> _PROBLEM_:
Look through the material below. Copy each line that contains the string "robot".

> _PROVIDED DATA_:
• • • • • • •

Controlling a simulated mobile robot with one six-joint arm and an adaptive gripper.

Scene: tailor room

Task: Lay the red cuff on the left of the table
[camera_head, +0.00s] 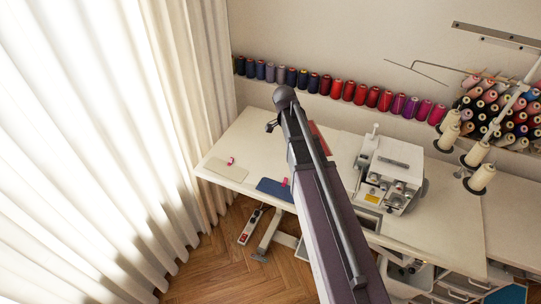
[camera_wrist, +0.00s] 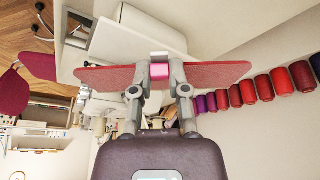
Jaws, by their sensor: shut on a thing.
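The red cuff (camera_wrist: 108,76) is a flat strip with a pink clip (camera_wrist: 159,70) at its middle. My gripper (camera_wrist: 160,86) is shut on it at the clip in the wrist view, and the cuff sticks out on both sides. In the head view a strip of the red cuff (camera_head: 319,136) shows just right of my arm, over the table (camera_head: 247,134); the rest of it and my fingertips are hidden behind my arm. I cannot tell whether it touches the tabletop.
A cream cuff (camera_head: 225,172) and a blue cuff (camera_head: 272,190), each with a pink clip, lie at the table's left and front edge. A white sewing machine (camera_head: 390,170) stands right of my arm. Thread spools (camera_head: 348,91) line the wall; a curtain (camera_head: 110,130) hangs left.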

• • • • • • •

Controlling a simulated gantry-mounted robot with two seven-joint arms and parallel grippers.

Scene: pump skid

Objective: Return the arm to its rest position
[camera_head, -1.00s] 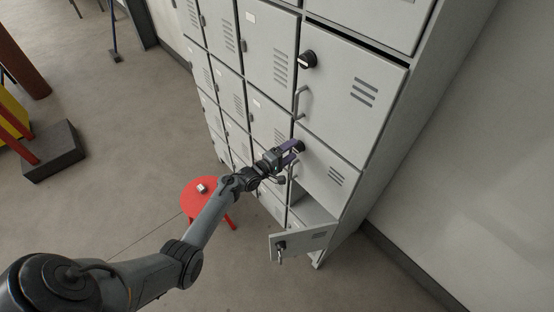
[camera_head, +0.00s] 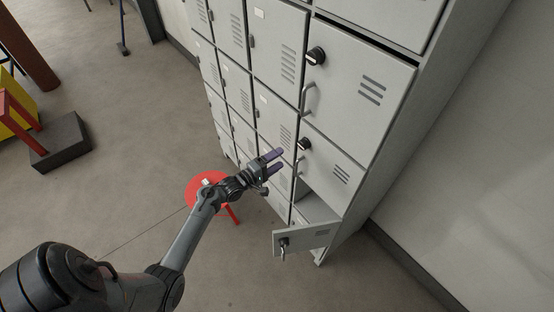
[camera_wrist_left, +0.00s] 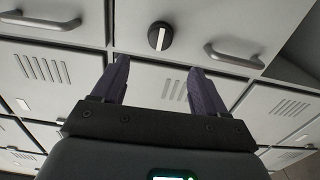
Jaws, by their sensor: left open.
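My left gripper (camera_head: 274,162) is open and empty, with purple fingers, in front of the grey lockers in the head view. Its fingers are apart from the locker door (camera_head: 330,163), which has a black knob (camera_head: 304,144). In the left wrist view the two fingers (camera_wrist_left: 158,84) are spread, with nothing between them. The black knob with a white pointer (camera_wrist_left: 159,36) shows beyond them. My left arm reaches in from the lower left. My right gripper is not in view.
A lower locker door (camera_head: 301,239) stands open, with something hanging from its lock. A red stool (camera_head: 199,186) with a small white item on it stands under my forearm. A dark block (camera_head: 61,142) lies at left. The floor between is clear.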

• • • • • • •

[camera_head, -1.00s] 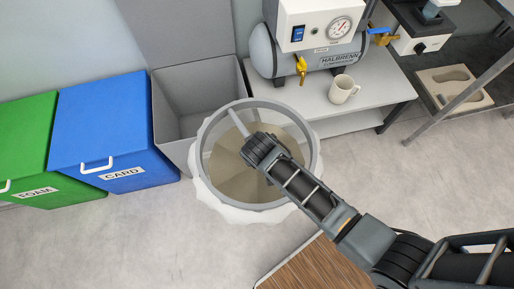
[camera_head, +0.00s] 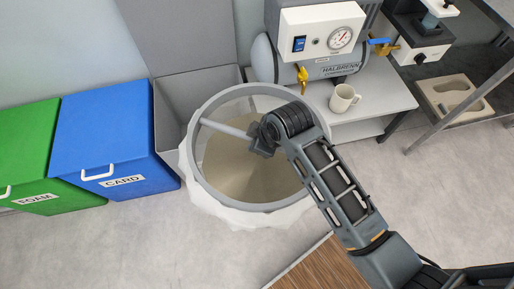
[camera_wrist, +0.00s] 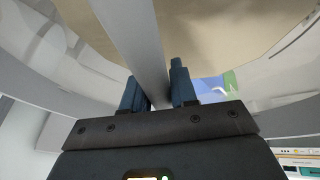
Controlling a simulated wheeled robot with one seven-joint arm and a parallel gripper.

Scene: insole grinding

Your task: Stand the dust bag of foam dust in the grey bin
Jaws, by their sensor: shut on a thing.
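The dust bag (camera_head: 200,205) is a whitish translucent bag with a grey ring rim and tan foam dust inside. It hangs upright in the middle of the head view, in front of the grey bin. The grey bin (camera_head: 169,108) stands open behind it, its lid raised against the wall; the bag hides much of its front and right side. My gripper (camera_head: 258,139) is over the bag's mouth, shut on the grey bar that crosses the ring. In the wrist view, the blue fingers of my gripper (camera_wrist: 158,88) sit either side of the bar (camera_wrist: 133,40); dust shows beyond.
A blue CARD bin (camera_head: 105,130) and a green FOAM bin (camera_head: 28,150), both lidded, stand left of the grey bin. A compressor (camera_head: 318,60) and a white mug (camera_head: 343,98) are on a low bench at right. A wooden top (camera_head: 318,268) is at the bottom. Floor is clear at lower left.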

• • • • • • •

> _PROBLEM SOLUTION_:
Controlling a simulated mobile robot with one six-joint arm and an adaptive gripper.
Controlling a simulated gantry-mounted robot with two seven-joint arms and parallel grippers.
Controlling a simulated wheeled robot with one seven-joint arm and a parallel gripper.

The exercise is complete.